Apenas na questão da eficácia do artigo 100 do ADCT é que a decisão do STF divergiu do posicionamento que particularmente assumi. Sustentei a aplicação imediata das regras do artigo 100 do ADCT a todos os magistrados e membros dos Tribunais de Contas, mercê do princípio da unidade do Poder Judiciário, ao passo que o STF compreendeu que somente aqueles agentes expressamente mencionados no dispositivo transitório (Ministros dos Tribunais Superiores e TCU) estariam automaticamente abrangidos pela nova regra.

Um ponto, entretanto, retorna ao debate em meio à iminência de que o PLC 274 venha a ser convertido na lei complementar regulamentadora do novo artigo 40, §1º da Constituição. Trata-se da legitimidade para a iniciativa do processo legislativo respectivo diante das disposições sobre reserva de iniciativa das leis previstas na Constituição Federal.

Nesse ponto, cabe perguntar se o PLC 274/2015, de iniciativa do senador José Serra, que está prestes a regulamentar a aposentadoria dos servidores de cargos efetivos de todos os Poderes e de todos os níveis federativos, dos membros do Poder Judiciário, Ministério Público, Tribunais e Conselhos de contas é um projeto constitucional?

Em outras palavras, seria possível que uma única lei complementar nacional, de iniciativa parlamentar, suprisse, com amparo na Constituição, exigência de regulamentação do preceito constitucional sobre novos limites de aposentadoria compulsória?

A resposta aos questionamentos é negativa, de modo que se o PLC 274, de autoria do Senador José Serra, for aprovado e sancionado, promulgado e publicado como está, será, na minha avaliação, formalmente inconstitucional, por vício de iniciativa e por desrespeitar quando aos servidores efetivos a autonomia das entidades federativas.

Com efeito, ao se considerarem as regras constitucionais sobre reserva de iniciativa do processo legislativo, além do princípio federativo, a questão da aposentadoria compulsória dos servidores públicos e dos demais agentes públicos federais, estaduais e municipais, não haverá de ser disciplinada em uma única Lei Complementar.

No âmbito do Poder Judiciário, por exemplo, por força do artigo 93, VI da Constituição e do caráter nacional da magistratura – a extensividade do exercício funcional deverá de ser disciplinada uniformemente para todas as esferas, em lei complementar de iniciativa do STF. Sobre o tema, na ADI 5.316 (MC), o voto do relator, ministro Luiz Fux, registra a seguinte passagem (que prenuncia o problema destacado neste artigo):

Em relação à magistratura, não me parece haver dúvidas de que se trata da lei complementar nacional, de iniciativa do Supremo Tribunal Federal, indicada no artigo 93 da Constituição da República, cuja redação assim dispõe:

Artigo 93. Lei complementar, de iniciativa do Supremo Tribunal Federal, disporá sobre
(…)
VI – a aposentadoria dos magistrados e a pensão de seus dependentes observarão o disposto o Estatuto da Magistratura, observados os seguintes princípios: (…) no artigo 40; (Redação dada pela Emenda Constitucional nº 20, de 1998)

Ao indicar a “aposentadoria dos magistrados” como conteúdo da lei complementar de iniciativa do STF, a própria Constituição da República deixou claro tratar-se de norma nacional, aplicável de forma cogente a todos os estado membros.

No âmbito do Ministério Público, a teor do artigo 128, §5º da Constituição, também haverá a necessidade de uma Lei Complementar própria, todavia de iniciativa do Procurador Geral da República.
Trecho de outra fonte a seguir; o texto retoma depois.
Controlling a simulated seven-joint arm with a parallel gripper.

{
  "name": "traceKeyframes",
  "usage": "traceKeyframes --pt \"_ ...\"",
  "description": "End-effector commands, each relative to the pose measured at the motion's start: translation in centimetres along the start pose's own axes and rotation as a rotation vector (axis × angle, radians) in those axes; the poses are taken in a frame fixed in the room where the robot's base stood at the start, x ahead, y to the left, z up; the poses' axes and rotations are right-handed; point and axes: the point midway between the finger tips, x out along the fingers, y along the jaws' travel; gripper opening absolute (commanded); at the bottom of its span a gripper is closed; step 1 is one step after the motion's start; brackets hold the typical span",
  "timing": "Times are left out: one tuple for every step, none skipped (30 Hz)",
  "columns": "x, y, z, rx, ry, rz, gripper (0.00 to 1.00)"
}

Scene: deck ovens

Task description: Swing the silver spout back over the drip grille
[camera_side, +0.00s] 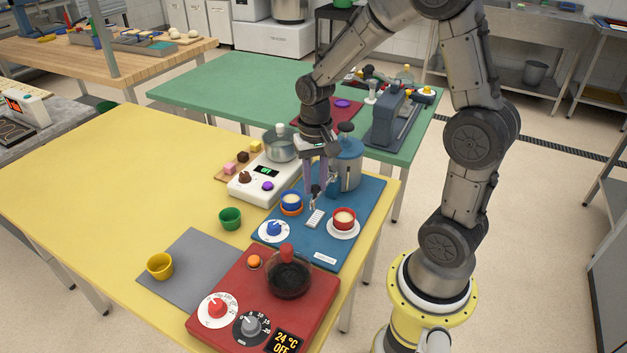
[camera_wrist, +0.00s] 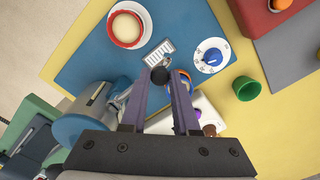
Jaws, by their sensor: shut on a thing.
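The silver spout (camera_wrist: 168,62), with a black knob, belongs to the silver and blue urn (camera_side: 346,165) on the blue mat. My gripper (camera_side: 315,183) has its two purple fingers shut on the spout; in the wrist view the fingertips (camera_wrist: 162,77) close around the black knob. The drip grille (camera_side: 316,218) is a pale slotted plate lying on the mat just in front of the spout. In the wrist view the spout's end shows close to the near end of the grille (camera_wrist: 158,53). My fingers partly hide the spout.
A blue cup (camera_side: 291,201) on an orange saucer stands left of the grille. A red cup (camera_side: 344,218) on a white saucer stands right of it. A blue dial (camera_side: 273,230) is in front. A white scale (camera_side: 263,178) with a pot is at the left.

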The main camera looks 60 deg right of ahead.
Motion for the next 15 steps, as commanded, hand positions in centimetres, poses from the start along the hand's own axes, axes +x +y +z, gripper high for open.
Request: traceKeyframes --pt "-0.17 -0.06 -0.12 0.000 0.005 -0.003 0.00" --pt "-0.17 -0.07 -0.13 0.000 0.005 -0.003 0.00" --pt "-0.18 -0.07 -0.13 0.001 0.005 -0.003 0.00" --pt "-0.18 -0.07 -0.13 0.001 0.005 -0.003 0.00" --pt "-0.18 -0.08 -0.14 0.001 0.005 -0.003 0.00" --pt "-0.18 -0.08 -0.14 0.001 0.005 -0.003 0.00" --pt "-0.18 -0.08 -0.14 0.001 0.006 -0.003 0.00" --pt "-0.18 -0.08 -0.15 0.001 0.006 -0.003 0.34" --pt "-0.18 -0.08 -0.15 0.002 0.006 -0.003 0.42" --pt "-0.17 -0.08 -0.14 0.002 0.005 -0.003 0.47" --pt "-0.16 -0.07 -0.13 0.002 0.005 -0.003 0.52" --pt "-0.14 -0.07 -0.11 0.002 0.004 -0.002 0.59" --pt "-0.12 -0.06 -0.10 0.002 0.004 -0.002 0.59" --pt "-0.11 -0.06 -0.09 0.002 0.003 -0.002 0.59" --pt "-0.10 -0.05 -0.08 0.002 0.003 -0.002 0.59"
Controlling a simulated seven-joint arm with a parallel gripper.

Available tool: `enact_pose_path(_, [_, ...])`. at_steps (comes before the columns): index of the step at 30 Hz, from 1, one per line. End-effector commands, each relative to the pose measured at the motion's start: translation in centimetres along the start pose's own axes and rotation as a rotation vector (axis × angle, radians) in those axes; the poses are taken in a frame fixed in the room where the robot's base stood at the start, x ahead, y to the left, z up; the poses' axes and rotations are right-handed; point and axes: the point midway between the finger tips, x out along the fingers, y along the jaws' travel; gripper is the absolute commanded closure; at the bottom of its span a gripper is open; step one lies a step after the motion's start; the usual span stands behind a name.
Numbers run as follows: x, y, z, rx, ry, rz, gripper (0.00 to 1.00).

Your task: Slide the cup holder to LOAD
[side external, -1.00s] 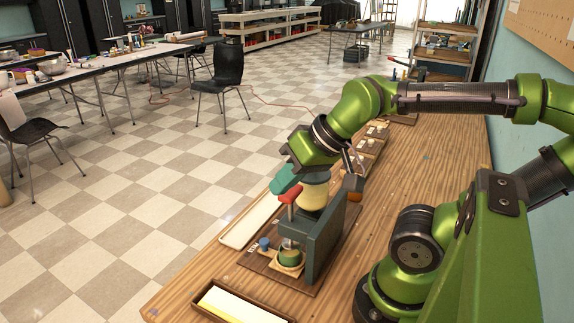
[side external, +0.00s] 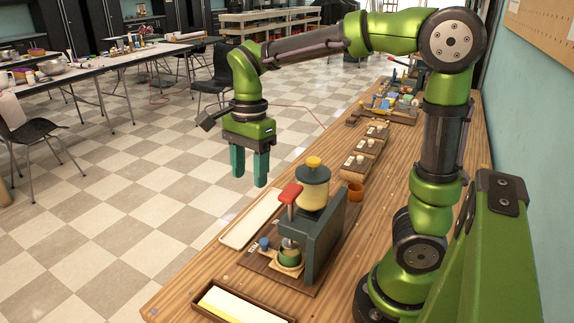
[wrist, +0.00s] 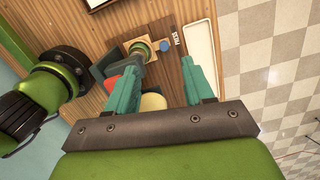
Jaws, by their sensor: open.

O mesmo se pode dizer, relativamente aos Tribunais e Conselhos de Contas, pelo que dispõem os artigos 73, §3º e 75 da Constituição Federal.

Para os servidores públicos em geral, o princípio federativo e a reserva de iniciativa do artigo 61, §1º, II “c” da Constituição – norma de reprodução obrigatória em todos os âmbitos federativos (ver, por todos, no STF, a ADI 3.627/AP) — também contradizem o PLC 274.

Para respeitar a autonomia federativa e a reserva de iniciativa em matéria tipicamente de regime jurídico de servidores públicos, a disciplina da questão necessariamente deveria constar de diferentes Leis Complementares federais, estaduais e municipais, conforme o caso, respeitadas sempre as reserva de iniciativa dos respectivos Poderes Executivos (artigo 61, §1º, II, “c”, da Constituição).

Portanto, o PLC 274, a despeito das boas intenções que o amparam, relevadas na justificativa apresentada ao projeto pelo Senador José Serra (v.g., economia de despesas aos cofres públicos) não respeita os limites formais impostos pela Constituição da República quanto à reserva de iniciativa do processo legislativo e quanto à autonomia das entidades federativas.

E esta situação, ao invés de solucionar problemas definitivos dos servidores e agentes públicos quanto ao limite máximo de idade para o exercício funcional (70 ou 75 anos), poderá se transformar em mais um ingrediente de insegurança jurídica no país.